Active Oxygen Vacancy Site for Methanol Synthesis from CO2 Hydrogenation on In2O3(110): A DFT Study

Methanol synthesis from CO2 hydrogenation on the defective In2O3 (110) surface with surface oxygen vacancies has been investigated using periodic density functional theory calculations. The relative stabilities of six possible surface oxygen vacancies numbered from O-v1 to O-v6 on the perfect In2O3(110) surface were examined. The calculated oxygen vacancy formation energies show that the D1 surface with the O-v1 defective site is the most thermodynamically favorable while the D4 surface with the O-v4 defective site is the least stable.

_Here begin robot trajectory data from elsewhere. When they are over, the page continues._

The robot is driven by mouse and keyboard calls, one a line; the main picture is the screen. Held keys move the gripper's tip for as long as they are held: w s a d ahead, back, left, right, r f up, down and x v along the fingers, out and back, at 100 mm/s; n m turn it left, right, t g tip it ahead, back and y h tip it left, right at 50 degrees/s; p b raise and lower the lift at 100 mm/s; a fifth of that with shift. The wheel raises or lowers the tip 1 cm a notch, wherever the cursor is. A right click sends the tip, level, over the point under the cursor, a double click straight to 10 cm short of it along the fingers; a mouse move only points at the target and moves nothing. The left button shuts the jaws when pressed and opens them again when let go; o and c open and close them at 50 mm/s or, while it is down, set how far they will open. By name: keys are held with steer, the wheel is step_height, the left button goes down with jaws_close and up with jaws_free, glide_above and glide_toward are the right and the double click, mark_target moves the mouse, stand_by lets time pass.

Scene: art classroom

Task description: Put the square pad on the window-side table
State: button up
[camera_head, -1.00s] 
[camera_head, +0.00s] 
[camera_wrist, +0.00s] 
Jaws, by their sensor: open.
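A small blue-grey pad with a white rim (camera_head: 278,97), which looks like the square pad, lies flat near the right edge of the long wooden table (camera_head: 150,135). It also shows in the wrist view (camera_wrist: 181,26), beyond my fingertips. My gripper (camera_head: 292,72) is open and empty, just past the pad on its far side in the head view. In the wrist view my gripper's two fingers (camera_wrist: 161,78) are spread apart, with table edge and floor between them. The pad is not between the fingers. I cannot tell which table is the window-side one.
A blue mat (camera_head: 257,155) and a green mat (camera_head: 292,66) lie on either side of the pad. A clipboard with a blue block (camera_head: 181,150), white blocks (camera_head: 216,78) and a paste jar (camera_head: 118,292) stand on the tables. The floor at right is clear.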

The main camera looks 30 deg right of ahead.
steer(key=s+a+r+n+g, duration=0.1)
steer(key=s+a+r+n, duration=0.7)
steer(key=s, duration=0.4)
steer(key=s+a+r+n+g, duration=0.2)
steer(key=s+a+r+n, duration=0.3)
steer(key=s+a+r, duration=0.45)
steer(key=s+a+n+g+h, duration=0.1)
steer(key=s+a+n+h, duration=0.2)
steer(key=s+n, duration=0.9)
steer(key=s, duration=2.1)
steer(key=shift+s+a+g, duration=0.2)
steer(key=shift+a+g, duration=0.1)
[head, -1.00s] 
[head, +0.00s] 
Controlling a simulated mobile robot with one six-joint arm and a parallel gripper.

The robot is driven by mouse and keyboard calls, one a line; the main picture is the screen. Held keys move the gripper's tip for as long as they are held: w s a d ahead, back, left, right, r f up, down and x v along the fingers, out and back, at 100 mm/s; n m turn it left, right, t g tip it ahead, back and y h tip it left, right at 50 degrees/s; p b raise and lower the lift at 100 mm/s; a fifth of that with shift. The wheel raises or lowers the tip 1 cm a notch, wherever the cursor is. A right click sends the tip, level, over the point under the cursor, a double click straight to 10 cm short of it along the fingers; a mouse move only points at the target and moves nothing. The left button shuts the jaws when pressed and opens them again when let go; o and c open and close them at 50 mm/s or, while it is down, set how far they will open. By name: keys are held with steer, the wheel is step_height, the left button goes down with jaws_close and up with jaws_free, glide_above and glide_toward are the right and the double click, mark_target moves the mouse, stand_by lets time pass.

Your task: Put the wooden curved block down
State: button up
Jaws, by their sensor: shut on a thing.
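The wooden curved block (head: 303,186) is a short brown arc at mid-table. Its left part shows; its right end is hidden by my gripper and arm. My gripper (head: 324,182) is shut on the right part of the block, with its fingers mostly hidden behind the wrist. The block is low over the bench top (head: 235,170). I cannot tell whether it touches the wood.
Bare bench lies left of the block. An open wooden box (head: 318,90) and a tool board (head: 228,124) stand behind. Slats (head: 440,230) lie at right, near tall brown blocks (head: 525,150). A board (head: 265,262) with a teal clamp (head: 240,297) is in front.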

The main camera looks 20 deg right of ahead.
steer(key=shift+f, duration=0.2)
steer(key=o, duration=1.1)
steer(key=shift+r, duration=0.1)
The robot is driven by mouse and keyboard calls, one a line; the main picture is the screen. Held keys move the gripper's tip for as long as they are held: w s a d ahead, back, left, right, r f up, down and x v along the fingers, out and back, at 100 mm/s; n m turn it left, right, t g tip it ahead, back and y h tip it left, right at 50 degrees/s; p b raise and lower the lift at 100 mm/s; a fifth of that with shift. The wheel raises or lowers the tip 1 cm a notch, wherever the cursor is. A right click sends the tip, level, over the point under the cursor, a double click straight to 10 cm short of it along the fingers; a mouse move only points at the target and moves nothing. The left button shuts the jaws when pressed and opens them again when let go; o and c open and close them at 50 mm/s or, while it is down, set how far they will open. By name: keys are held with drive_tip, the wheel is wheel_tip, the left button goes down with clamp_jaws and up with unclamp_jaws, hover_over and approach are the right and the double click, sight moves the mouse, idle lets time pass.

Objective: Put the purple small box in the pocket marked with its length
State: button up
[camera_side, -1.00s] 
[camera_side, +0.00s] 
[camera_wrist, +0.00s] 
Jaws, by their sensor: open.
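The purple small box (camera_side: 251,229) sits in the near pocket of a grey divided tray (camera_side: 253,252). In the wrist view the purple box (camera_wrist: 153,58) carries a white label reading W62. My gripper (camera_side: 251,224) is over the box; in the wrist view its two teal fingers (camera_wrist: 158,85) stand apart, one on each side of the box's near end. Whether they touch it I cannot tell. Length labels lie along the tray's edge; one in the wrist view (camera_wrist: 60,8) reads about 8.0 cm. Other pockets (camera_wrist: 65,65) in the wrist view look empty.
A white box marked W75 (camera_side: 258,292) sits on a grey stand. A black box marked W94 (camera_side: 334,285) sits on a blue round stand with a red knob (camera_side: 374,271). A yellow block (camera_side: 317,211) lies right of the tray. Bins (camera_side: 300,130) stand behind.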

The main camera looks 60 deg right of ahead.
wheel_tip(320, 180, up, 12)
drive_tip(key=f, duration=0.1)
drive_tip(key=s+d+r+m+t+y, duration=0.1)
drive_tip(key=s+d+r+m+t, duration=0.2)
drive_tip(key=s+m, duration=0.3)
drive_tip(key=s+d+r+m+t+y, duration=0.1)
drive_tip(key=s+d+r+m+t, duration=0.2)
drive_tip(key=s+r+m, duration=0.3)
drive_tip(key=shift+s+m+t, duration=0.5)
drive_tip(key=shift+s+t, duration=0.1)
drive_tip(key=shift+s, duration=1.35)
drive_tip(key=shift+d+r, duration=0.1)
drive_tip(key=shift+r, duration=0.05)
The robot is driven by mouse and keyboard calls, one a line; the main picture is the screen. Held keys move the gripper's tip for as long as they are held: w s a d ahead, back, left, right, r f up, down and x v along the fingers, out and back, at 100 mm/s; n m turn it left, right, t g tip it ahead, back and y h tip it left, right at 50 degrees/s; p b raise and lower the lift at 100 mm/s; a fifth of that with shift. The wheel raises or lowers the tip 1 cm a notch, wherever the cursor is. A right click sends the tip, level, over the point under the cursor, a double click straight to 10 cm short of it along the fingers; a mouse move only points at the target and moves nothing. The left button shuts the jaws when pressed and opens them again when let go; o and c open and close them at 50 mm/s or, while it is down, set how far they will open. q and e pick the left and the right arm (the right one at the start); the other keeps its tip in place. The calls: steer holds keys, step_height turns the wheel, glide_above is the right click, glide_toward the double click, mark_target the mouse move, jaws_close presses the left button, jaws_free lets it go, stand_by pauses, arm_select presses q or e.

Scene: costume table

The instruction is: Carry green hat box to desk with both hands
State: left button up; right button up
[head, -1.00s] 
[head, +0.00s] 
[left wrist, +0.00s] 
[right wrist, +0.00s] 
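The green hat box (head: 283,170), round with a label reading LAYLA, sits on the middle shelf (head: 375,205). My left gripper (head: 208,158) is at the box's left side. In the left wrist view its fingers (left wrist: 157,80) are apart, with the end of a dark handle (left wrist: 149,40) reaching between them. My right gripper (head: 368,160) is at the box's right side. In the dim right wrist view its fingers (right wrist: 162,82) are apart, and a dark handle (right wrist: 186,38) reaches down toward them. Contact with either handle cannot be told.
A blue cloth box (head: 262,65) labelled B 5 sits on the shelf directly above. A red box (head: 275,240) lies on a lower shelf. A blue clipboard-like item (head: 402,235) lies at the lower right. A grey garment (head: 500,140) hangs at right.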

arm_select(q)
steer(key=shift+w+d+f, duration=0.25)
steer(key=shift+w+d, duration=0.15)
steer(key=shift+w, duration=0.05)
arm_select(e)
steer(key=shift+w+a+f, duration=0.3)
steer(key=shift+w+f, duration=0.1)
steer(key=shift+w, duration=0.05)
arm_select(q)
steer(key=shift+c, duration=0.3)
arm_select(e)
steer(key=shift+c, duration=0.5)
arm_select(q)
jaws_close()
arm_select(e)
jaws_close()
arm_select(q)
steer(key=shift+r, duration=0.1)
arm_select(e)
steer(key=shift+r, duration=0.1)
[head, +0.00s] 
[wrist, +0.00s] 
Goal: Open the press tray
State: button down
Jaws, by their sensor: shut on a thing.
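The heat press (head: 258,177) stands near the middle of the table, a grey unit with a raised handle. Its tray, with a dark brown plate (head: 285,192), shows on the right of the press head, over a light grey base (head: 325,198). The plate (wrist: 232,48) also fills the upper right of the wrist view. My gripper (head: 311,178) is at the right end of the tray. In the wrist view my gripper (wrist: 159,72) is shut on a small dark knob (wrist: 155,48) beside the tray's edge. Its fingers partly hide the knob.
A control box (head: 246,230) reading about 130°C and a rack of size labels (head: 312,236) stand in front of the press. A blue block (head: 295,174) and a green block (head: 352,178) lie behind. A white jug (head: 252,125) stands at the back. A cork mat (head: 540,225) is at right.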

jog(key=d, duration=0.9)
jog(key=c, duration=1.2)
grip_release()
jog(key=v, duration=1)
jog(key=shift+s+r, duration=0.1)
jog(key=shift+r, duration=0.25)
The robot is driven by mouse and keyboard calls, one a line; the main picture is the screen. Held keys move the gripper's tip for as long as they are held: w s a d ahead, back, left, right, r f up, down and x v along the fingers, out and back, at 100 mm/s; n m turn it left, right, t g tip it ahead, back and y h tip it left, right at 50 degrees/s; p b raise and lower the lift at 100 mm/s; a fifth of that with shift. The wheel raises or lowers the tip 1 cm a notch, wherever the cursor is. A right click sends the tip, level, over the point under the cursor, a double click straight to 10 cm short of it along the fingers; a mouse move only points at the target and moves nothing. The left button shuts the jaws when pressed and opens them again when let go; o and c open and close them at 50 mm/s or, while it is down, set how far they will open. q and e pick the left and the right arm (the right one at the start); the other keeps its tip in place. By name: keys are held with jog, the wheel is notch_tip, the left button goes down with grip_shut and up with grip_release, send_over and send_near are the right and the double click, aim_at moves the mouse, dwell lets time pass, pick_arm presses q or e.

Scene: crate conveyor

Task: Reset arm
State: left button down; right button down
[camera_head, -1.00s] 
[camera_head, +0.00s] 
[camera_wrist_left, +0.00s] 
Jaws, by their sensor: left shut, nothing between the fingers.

Two different methanol synthesis routes from CO2 hydrogenation over both D1 and D4 surfaces were studied, and the D4 surface was found to be more favorable for CO2 activation and hydrogenation. On the D4 surface, one of the O atoms of the CO2 molecule fills in the O-v4 site upon adsorption. Hydrogenation of CO2 to HCOO on the D4 surface is both thermodynamically and kinetically favorable. Further hydrogenation of HCOO involves both forming the C-H bond and breaking the C-O bond, resulting, in H2CO and hydroxyl. The hydrogenation is slightly endothermic with an activation barrier of 0.57 eV. A high barrier of 1.14 eV for the hydrogenation of H2CO to H3CO indicates that this step is the rate-limiting step in the methanol synthesis on the defective In2O3(110) surface.